А вот с остальными факторами всё далеко не так ясно. На что может повлиять объём выпуска? И, самое главное, как именно он может на это повлиять? Если мы берем мэйнстримные модели, предсказывающие стабильный темп роста экономики, то в большинстве из них технологии являются экзогенным фактором. И во всех экзогенным является труд — т. е. количество рабочей силы, которое можно привязать к численности населения.

В этих моделях положительная обратная связь от реинвестирования выпуска в капитал и человеческий капитал постепенно затухает, не приводя к ускорению темпов роста экономики. Всё дело в уменьшающейся предельной отдаче на эти два фактора. Которая, в свою очередь, проистекает из низкой перекрестной эластичности на факторы производства. Для примера посмотрим на этот график, где ради упрощения представлены только два фактора, труд L и капитал K:



Кривая Y* показывает нам возможные сочетания затрат L и K, приводящие к одинаковому объему выпуска. Обратим внимание на её форму. Допустим, мы хотим нарастить выпуск — сдвинуть Y* вверх и вправо — не меняя затраты L. Чем больше мы увеличиваем K, тем более горизонтальна линия Y и тем больше капитала нам приходится затрачивать на единицу увеличения Y. В пределе затраты капитала стремятся к бесконечности, а прирост Y – к нулю.

Приведем наглядный пример. Допустим, мы строим дорогу. Если мы будем наращивать число бульдозеров, занятых в этом проекте — капитал — мы сможем построить больше за то же самое время. Но каждому бульдозеру нужен оператор. И если мы привезем на стройку бульдозеров больше, чем там будет бульдозеристов, никакого прироста производительности от «лишних» машин мы не увидим.

Таким образом, мэйнстримные модели подводят нас к широко известному правилу: «быстродействие системы определяет ее самый медленный компонент». То есть рост выпуска будет ограничиваться самым медленно растущим фактором. А медленно растущие факторы в мэйнстримных моделях — экзогенные, на которые экономика повлиять никак не может. Получается тупик.

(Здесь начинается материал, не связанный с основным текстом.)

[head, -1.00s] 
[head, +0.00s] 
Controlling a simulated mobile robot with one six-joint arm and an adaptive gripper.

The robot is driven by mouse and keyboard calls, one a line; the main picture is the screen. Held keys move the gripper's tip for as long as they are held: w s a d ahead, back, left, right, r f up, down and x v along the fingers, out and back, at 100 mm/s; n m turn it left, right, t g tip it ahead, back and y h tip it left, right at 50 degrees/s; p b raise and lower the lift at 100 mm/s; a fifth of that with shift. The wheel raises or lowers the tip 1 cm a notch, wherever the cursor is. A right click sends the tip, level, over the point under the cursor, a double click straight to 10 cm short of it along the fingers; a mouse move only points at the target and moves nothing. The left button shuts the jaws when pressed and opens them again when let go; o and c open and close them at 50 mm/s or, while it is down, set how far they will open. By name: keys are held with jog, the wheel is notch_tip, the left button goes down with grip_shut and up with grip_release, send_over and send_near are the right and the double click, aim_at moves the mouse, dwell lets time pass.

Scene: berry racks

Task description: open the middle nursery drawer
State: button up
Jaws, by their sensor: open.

Выход из тупика предлагают альтернативные модели, в которых все факторы производства признаются эндогенными. В частности, в таких моделях труд становится накапливаемым фактором: чем больше выпуск — тем больше людей. Чем больше людей — тем больше труда. Чем больше труда — тем больше выпуск. Неолитическая революция подсказывает нам, что как минимум в начальные периоды человеческой истории эта положительная обратная связь действительно существовала.

Кроме того, технологии тоже становятся накапливаемым фактором. Чем больше выпуск — тем больше людей. Чем больше людей — тем больше идей (технологий). Чем больше технологий — тем больше выпуск. Наша схема приобретает следующий вид:



С таким выросшим количеством положительных обратных связей и отсутствием заданных извне ограничений по темпу роста эндогенные модели действительно прогнозируют ускорение экономического роста. Ключевым моментом здесь является нелинейность функции выпуска. То есть при удвоении каждого фактора затрат выпуск увеличивается больше, чем в два раза.

Это происходит как раз благодаря новым идеям. Давайте проиллюстрируем, что будет, если мы удвоим затраты капитала и труда. У нас была одна фабрика с 1000 рабочими. После удвоения у нас получится 2 фабрики, по 1000 рабочих на каждой. Выпуск увеличится в 2 раза.

А теперь представим, что вдобавок к этому мы в 2 раза увеличили вклад технологий. Наши 2 фабрики теперь стали в 2 раза производительнее — совокупный выпуск увеличится уже в 4 раза!

Аналогичный кумулятивный эффект будет, если мы увеличим вдвое и вклад человеческого капитала. Но рост человеческого капитала сопряжен с некоторыми недостатками. Например, инвестирование в человеческий капитал часто сопряжено со снижением затрат труда: человек либо учится чему-то новому, либо работает. Кроме того, темпы амортизации человеческого капитала довольно велики.

Технологии же хороши тем, что это неконкурентное благо. Достаточно придумать одну хорошую идею — и пользоваться ей может хоть миллиард человек, хоть десять миллиардов.



Однако эта насыщенность положительными обратными связями делает эндогенные модели очень неустойчивыми. Действительно, стоит лишь немного изменить набор их параметров — и они быстро вырождаются, приходя либо в нулевую точку (нулевой выпуск), либо устремляясь в бесконечность (экономическая сингулярность).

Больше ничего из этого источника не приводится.